Google Scholar is a search engine designed specifically to search for scholarly literature across disciplines and publishing formats including journal articles, research reports, books, conference proceedings, patents, working papers, and more. It is a web search engine for researchers to locate scholarly outputs with citation metrics. The service is free to use and is available worldwide.

More information about Google Scholar is available here.

What is a Google Scholar Profile?

Google Scholar Profiles provide a simple way for researchers to showcase their publications, citations, and other academic information via a personal profile page. The profiles will turn up in Google searches and thus make your work more discoverable. Maintaining a Google Scholar profile is a great way to establish and maintain your academic reputation and showcase your research and expertise. To create your Google Scholar profile, you will need to sign up for a Google account and then add your publication information into your profiles. The steps are listed in the following.

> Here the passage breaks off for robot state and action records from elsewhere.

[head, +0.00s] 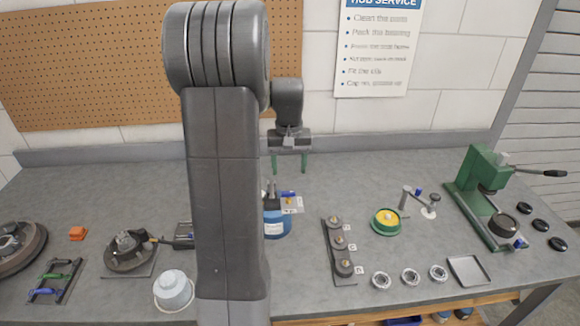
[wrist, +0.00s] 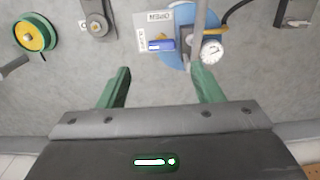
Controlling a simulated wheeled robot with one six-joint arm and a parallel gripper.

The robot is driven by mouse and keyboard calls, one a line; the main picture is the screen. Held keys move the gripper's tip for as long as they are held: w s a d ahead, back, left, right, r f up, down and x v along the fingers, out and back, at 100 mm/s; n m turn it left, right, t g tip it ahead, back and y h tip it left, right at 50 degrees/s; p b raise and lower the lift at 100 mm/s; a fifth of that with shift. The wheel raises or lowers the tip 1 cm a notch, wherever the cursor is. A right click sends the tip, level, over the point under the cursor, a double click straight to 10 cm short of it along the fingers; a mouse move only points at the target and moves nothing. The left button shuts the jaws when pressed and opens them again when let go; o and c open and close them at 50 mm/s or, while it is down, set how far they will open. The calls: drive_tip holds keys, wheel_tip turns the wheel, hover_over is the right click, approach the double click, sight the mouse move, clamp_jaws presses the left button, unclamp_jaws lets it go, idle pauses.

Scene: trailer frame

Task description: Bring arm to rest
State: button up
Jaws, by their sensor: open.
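My gripper (head: 289,164) hangs in the air above the back of the grey workbench (head: 330,185), fingers pointing down. Its two green fingers are apart with nothing between them; the gap also shows in the wrist view (wrist: 160,85). My dark arm rises through the middle of the head view and hides part of the bench. The gripper touches nothing that I can see.
A blue container (head: 277,224) with a gauge (wrist: 211,50) stands below. A black plate with knobs (head: 341,262), a green-yellow dish (head: 386,221) and a green press (head: 475,185) stand right. A white pot (head: 173,290) stands left. The back strip is clear.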

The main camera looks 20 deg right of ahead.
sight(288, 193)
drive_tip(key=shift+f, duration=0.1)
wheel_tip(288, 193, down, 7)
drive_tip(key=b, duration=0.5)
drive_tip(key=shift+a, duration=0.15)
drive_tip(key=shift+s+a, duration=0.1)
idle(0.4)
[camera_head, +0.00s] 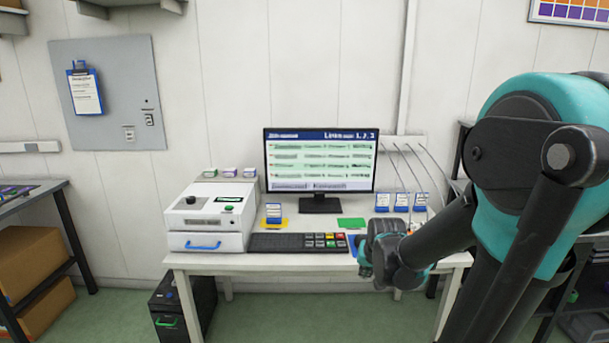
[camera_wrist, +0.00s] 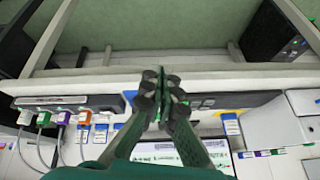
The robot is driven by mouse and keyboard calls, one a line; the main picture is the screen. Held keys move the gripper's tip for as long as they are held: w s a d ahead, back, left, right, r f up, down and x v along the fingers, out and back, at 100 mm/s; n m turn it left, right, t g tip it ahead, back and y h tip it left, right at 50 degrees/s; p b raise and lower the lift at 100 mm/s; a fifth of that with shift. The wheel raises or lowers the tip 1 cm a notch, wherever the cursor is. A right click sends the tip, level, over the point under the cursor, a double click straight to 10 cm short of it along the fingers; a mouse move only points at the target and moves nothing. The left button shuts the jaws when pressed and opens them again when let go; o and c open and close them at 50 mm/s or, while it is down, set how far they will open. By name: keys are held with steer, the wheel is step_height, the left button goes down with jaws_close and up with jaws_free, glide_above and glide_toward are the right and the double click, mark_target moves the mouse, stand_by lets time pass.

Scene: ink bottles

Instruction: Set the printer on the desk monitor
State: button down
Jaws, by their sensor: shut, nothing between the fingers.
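The desk monitor (camera_head: 320,160) stands upright at the back middle of the white desk, with a lit screen of blue header and green rows. The printer, a white box with a green button and a blue handle (camera_head: 207,222), stands at the desk's left end. In the wrist view the monitor (camera_wrist: 185,152) is partly hidden behind my gripper, and the printer (camera_wrist: 272,128) is at the right. My gripper (camera_wrist: 163,82) is shut and empty. In the head view my wrist is over the desk's front right; the fingertips cannot be made out there.
A keyboard (camera_head: 297,242) lies in front of the monitor. Several blue-labelled bottles (camera_head: 401,202) stand right of the monitor near thin cables. One bottle (camera_head: 273,212) stands on a yellow mat; a green mat (camera_head: 351,222) is bare.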

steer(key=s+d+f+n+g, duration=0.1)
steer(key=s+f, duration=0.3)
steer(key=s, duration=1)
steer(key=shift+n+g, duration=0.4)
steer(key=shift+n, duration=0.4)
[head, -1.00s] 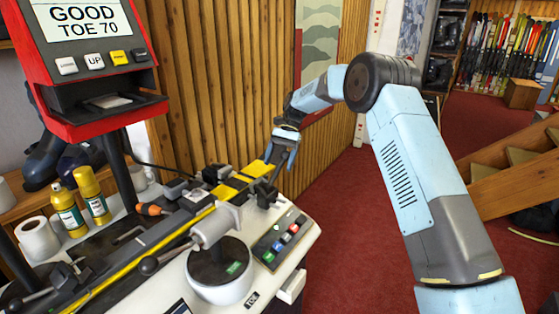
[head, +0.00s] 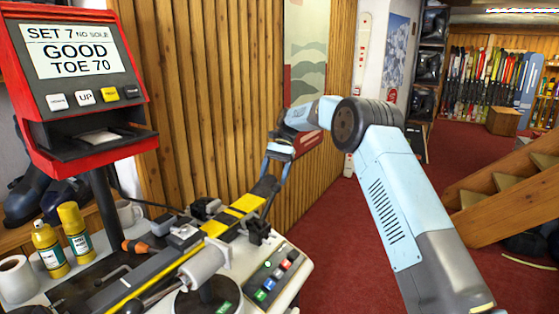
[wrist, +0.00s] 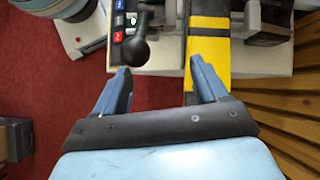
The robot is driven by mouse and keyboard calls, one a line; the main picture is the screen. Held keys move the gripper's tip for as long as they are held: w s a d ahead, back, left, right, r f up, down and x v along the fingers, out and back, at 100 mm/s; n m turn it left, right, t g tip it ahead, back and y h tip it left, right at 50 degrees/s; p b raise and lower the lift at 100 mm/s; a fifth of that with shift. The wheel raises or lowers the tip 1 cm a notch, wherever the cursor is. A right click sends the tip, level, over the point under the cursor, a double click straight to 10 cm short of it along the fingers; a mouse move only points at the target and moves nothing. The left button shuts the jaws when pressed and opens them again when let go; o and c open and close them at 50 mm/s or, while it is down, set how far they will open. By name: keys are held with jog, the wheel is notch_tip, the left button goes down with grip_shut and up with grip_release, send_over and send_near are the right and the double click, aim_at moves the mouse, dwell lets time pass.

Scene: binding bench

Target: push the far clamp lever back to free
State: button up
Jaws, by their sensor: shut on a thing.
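The far clamp lever is dark with a black ball knob (wrist: 135,50), which shows in the wrist view just ahead of my left fingertip. My gripper (head: 274,177) is low over the far end of the bench. In the wrist view its blue fingers (wrist: 160,75) stand partly apart, and I take it as shut on the lever, though the contact is not clear. The black and yellow striped ski (head: 240,205) lies along the bench. In the wrist view its end (wrist: 209,50) is by my right finger. The far clamp (head: 257,229) sits beside the ski.
A red display unit (head: 75,85) reading "GOOD TOE 70" stands at the left. A button panel (head: 275,272) is at the bench's right edge. Yellow bottles (head: 74,230) stand at the left. A slatted wood wall (head: 215,90) is behind; red carpet is open at the right.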

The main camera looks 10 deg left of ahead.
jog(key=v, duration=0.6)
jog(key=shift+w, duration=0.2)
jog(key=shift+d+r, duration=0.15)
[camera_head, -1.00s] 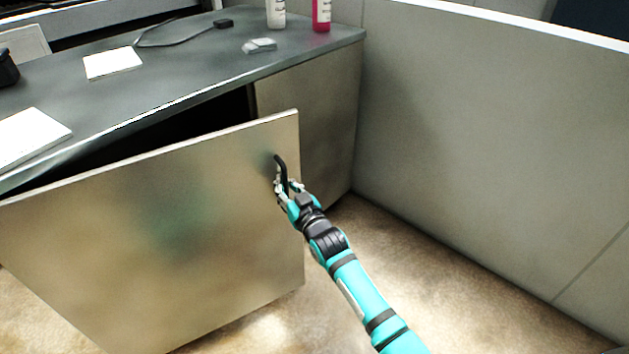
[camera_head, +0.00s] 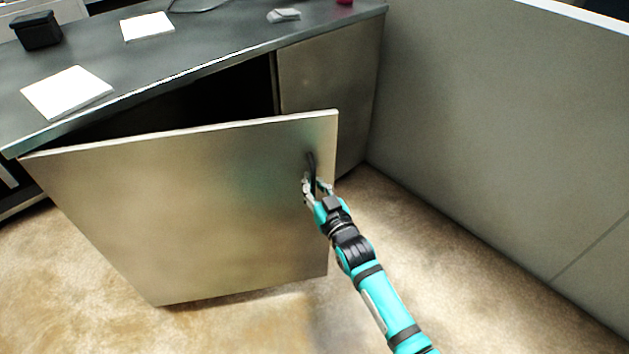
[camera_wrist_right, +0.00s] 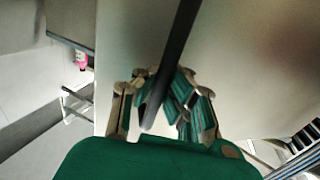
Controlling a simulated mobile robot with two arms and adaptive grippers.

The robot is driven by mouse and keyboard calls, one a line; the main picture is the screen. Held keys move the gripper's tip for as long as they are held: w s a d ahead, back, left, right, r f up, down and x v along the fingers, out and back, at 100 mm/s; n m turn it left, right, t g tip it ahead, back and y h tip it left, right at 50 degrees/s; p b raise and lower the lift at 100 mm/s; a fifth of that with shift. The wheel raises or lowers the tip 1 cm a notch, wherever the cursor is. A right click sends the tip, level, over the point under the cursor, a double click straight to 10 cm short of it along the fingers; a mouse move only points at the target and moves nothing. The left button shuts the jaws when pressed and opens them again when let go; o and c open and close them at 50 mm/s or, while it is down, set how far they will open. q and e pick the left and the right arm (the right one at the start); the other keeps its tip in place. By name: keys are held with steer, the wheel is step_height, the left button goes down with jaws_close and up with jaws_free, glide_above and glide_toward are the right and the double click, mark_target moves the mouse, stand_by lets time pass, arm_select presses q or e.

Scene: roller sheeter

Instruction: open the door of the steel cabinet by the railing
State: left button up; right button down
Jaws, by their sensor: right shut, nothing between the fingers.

To create a Google Scholar Profile:

(1)  Sign up for a Google account first if you do not have one.
(2)  Go to Google Scholar and select “My Profile”.
(3)  Fill in your profile details, then click "Next".
(4)  Choose and add your publications.
(5)  Review the settings for article updates and profile visibility, then click "Done".

Why are Google Scholar citations higher than those in Scopus or Web of Science?

There are several reasons why Google Scholar citations are often higher than those in Scopus or Web of Science:

  1. Coverage: Google Scholar covers a much wider range of publications, including conference proceedings, book chapters, reports and even non-peer-reviewed works, which may not be indexed in Scopus or Web of Science.
  2. Self-citations: Google Scholar counts self-citations, while other databases may exclude them or count them at a lower rate.
  3. Different algorithms: Each database has its own algorithm for counting citations, which can lead to differences in the results.
  4. Time lag: There can be a time lag in the indexing of papers and citations in different databases, which can result in different citation counts.

It is important to note that while Google Scholar may have higher citation counts, it is not always considered a reliable source for citation metrics due to its lack of transparency and quality control. Researchers should use multiple sources to evaluate the impact of their work.